3.1.2 Fiber Curl and Stretch

Curly fibers are a problem as they tend to lead to weaker anisotropy in paper properties than straight fibers /23/. Fiber interactions and flocculation resist the

rotation of fibers, and fibers may therefore bend during drainage /23/. In a low-density network, fiber curl and wrinkles reduce the critical buckling stress /1/. Fiber curl is especially undesired in pulp intended for carton board production, as it tends to decrease the elastic modulus of the pulp and thus increase the stretch of carton board /2/.

Fiber curl occurs when the fiber microstructure changes, i.e. inner fibrillation unfolds.

This happens especially in alkaline conditions. When the alkali is removed, the reactive sites of the fibrils bond with each other. The bonding, however, does not occur at original sites for many reasons; for example, lignin or hemicellulose has been removed from the fiber leaving an open reactive site, or the mechanical forces have twisted the fiber so that sites physically close to each other are susceptible to bonding.

The factors that affect this bonding are largely unclear, as is the time in which this reattachment happens /13/.

Pulp curl seems to be yield-dependent, i.e. the lower the yield, the curlier are the fibers /17/. Sundquist and Tikka observed that fiber curling occurs mainly during brown stock processing and can be up to 130-150% /13, 14/. Fiber curliness also tends to vary a lot in pulp samples from different mills depending on the process /13/.

However, it is common for all pulp samples that the curliness of the final pulp tends to reach a “minimum” curliness level despite different processing conditions /13/.

The degree of fiber curl can be changed through beating the pulp to different degrees depending on beating conditions /17/. Laboratory-scale PFI beating produces straight and evenly treated fibers; however, according to Mohlin et al., mill-scale beating has a weaker fiber straightening effect /17/. Fiber deformations may also “heal” during the drying process in paper manufacturing /24/. The straightening of fibers in macroscopic drying increases the elastic modulus, and the fiber becomes better aligned. In some paper grades, fiber curl can even be beneficial by adding more porosity and bulk to the paper sheet /2/.

3.2 SWELLING OF FIBERS

The water intake and swelling of pulp fibers are important factors which have a strong influence on the consolidation and bonding of the fibers in the web and are, thus, important for the final quality of paper products /25/. Water is held by the fibers in many different ways; in the amorphous polymer parts of the fiber cell wall, in cracks and pores in the lumen and on the surfaces of the fiber, as well as by the fibrillar surface gel /25/.
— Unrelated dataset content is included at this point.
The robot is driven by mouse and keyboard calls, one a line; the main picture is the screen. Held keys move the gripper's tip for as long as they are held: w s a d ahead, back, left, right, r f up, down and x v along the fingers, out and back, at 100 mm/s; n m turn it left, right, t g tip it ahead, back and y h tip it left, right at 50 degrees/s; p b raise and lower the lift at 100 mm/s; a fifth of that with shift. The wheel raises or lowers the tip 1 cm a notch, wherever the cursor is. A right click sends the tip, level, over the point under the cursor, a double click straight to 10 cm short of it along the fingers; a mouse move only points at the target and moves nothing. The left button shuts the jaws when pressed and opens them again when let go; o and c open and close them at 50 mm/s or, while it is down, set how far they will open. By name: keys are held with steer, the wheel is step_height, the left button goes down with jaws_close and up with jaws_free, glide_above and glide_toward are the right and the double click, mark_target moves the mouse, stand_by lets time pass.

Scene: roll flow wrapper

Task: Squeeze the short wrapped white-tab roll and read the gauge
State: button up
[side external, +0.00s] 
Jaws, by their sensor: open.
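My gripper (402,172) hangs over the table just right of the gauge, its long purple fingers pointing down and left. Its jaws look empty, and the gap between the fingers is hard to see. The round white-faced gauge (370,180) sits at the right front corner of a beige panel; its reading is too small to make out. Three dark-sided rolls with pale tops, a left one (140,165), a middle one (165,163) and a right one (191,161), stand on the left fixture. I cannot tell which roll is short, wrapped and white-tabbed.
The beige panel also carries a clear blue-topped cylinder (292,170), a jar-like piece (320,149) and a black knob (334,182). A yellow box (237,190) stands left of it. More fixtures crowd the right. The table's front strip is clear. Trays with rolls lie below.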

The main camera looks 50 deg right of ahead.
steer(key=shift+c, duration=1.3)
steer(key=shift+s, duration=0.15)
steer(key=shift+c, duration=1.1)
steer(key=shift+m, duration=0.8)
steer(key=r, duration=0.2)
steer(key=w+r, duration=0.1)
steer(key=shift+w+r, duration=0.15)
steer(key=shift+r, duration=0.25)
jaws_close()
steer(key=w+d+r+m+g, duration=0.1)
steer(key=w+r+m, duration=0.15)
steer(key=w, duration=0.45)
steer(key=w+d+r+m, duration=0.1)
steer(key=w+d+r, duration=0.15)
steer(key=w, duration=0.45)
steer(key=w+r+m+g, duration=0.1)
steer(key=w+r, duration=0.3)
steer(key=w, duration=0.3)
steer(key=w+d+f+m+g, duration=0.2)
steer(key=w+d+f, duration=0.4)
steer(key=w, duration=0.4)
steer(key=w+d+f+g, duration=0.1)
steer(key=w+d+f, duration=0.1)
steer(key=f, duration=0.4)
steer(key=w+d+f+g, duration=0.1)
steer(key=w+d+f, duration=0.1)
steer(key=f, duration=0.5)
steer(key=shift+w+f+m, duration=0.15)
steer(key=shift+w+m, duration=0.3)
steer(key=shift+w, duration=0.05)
The cell walls of dry fibers do not contain any pores. During the growth and the formation of the cell wall, the removal of water brings the structural elements together, and consequently, the cell wall shrinks. Subsequently, cell wall pores develop in the fiber during swelling, caused by water, which pushes the fibrils apart, allowing the structure to return, at least partly, to its original state /26/. The pores in the swollen, delignified cell wall appear to be rather uniform with an average size of around 100 nm in diameter, with the exception of possible micropores of an equivalent cylindrical size of around 2 nm /26, 27/. Figure 4 shows a picture of a swollen fiber surface.
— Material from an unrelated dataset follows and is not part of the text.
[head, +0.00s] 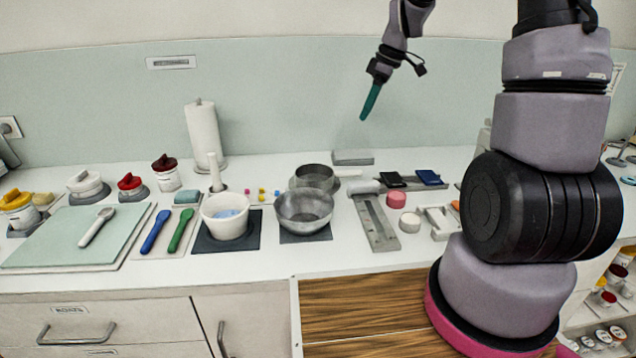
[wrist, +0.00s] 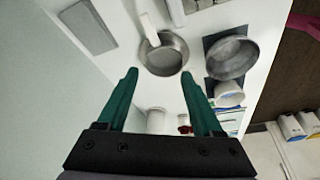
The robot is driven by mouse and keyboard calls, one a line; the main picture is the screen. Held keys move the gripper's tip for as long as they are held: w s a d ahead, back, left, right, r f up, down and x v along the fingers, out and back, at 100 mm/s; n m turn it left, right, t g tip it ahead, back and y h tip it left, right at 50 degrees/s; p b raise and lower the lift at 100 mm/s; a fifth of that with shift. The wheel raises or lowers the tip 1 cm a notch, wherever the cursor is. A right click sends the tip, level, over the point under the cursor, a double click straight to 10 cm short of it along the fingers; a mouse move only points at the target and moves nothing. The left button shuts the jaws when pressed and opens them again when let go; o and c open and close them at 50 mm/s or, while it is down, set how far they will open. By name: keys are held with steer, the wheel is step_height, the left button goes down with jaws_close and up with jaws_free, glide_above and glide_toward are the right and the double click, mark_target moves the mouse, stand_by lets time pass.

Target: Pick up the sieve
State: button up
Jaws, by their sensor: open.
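The sieve (head: 314,177) is a round, shallow metal vessel on the white counter, behind the wider metal bowl (head: 304,208), which hides part of its front. In the wrist view the sieve (wrist: 165,54) shows beyond my fingertips, with a pale bar at its upper left rim that looks like a handle. My gripper (head: 371,101) has teal fingers and hangs in the air above and to the right of the sieve in the head view. In the wrist view my gripper (wrist: 158,74) is open and empty, apart from the sieve.
A white mortar (head: 226,216) stands left of the bowl. A grey block (head: 352,157) lies behind the sieve, to the right. A paper roll (head: 203,135) stands at the back. The air around my gripper is clear.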

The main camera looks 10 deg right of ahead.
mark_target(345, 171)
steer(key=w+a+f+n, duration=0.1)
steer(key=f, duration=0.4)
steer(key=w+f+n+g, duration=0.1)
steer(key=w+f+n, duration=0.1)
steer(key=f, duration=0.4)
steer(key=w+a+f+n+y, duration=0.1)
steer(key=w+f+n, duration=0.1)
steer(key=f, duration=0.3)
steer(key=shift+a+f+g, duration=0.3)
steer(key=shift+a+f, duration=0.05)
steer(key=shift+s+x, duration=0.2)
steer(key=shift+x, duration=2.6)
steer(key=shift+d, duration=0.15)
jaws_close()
Fibers immersed in water swell until equilibrium is established between the water in the fibers and the water in the surrounding solution, i.e. until the chemical potential of the water is the same everywhere /25/. According to Scallan et al., swelling results from the osmotic pressure generated within the fiber wall when the counter-ions of the acidic groups are exchanged from hydrogen to sodium form /27/. The degree of swelling depends on the temperature, ionic strength, chemical composition and internal fibrillation of the fibers, as well as on the mechanical restraints to the swelling of the wood fiber material /25/.
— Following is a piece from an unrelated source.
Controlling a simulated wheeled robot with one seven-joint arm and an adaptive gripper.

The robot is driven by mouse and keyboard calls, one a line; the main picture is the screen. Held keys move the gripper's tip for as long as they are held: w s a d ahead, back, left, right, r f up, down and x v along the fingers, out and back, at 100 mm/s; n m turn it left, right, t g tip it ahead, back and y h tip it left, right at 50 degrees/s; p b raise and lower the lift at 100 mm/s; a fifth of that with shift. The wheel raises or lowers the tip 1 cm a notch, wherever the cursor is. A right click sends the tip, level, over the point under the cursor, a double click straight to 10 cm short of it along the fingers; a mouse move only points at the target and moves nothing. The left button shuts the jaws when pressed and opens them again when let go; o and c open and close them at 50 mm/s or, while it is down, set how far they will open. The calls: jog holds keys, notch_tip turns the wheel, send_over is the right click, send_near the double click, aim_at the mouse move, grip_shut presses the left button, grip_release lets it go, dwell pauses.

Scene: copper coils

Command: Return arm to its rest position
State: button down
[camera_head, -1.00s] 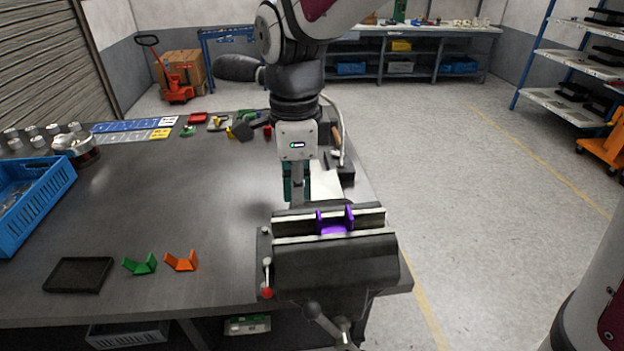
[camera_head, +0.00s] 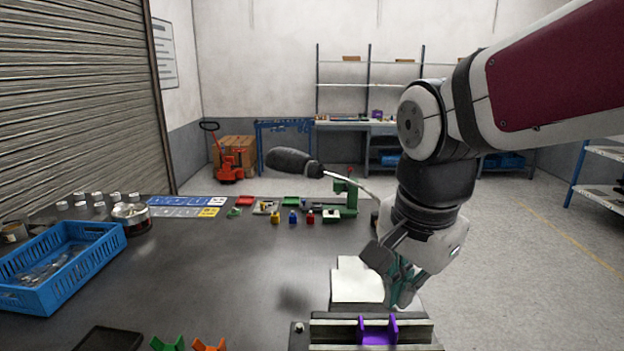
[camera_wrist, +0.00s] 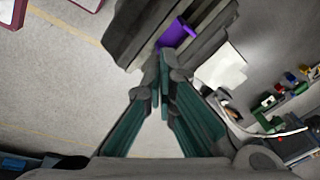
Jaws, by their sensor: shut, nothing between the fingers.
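My gripper (camera_head: 402,290) is above the right edge of the dark workbench (camera_head: 225,270), just behind the vise (camera_head: 330,330). It is tilted, and its fingers are shut and empty. In the wrist view the green-padded fingers (camera_wrist: 160,90) come together in front of the vise (camera_wrist: 150,30). A purple bracket (camera_head: 377,331) sits between the vise jaws and also shows in the wrist view (camera_wrist: 175,35). My gripper is apart from the bracket.
A blue crate (camera_head: 65,265) stands at the bench's left. Green (camera_head: 168,344) and orange (camera_head: 208,345) brackets and a black tray (camera_head: 108,339) lie at the front. A green machine (camera_head: 343,195) and small coloured items stand at the back. The bench's middle is clear.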

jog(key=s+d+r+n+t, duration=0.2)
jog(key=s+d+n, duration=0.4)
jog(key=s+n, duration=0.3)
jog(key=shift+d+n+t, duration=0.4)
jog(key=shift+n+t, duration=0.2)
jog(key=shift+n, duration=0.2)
Figure 4. SEM micrographs of a freeze-dried, swollen unbeaten kraft fiber surface, illustrating the separation of the fibrils and the formation of openings (bar 100 nm) /26/.

In the beginning of delignification, the amount of bound water increases, which is a reflection of an increase in the amorphous (cellulose and hemicelluloses) carbohydrate content /25/. The presence of water converts the ligno-hemicellulose (located in the pores) to a micro-porous gel, where lignin acts as a cross-linking agent within the wall and hemicellulose acts as a coupling agent between lignin and cellulose /27/. Hemicelluloses promote fiber swelling, and lignin inhibits it /24/. In the later state of delignification, when the hemicelluloses have been removed, the remaining wood polymers are less water-absorbing due to their higher content of crystalline cellulose /25/. The pore volume also increases at first, due to the cavities developed when lignin is removed /28/. However, extensive delignification leads to a collapse of these cavities, lowering the amount of pore water /25/. It is probable that with progressive lignin removal, small pores develop into larger ones; also, the cell wall may collapse at low yields /25/. Furthermore, fiber damages lead to a decrease in the ability to retain water /29/.

Hartler suggested that swelling in a wood fiber can only take place towards the lumen and is, therefore, the only possible direction of expansion of the fiber cell wall /30/.

According to Scallan et al., swelling occurs principally in a direction transverse to the microfibrils. In addition, as swelling progresses, the elastic nature of the cell wall resists the expansion until equilibrium is achieved /27/. The modification of the ligno-hemicellulose gel, for example during pulping, reduces the cross-linking effect of

ligno-hemicellulose, leading to a drop in the elastic modulus /27/. Thus, low-yield pulping leads to the collapse of pulp fibers /27/. The elastic modulus can, however, be increased through drying-and-rewetting, due to the formation of hydrogen bonds between the microfibrils /27/.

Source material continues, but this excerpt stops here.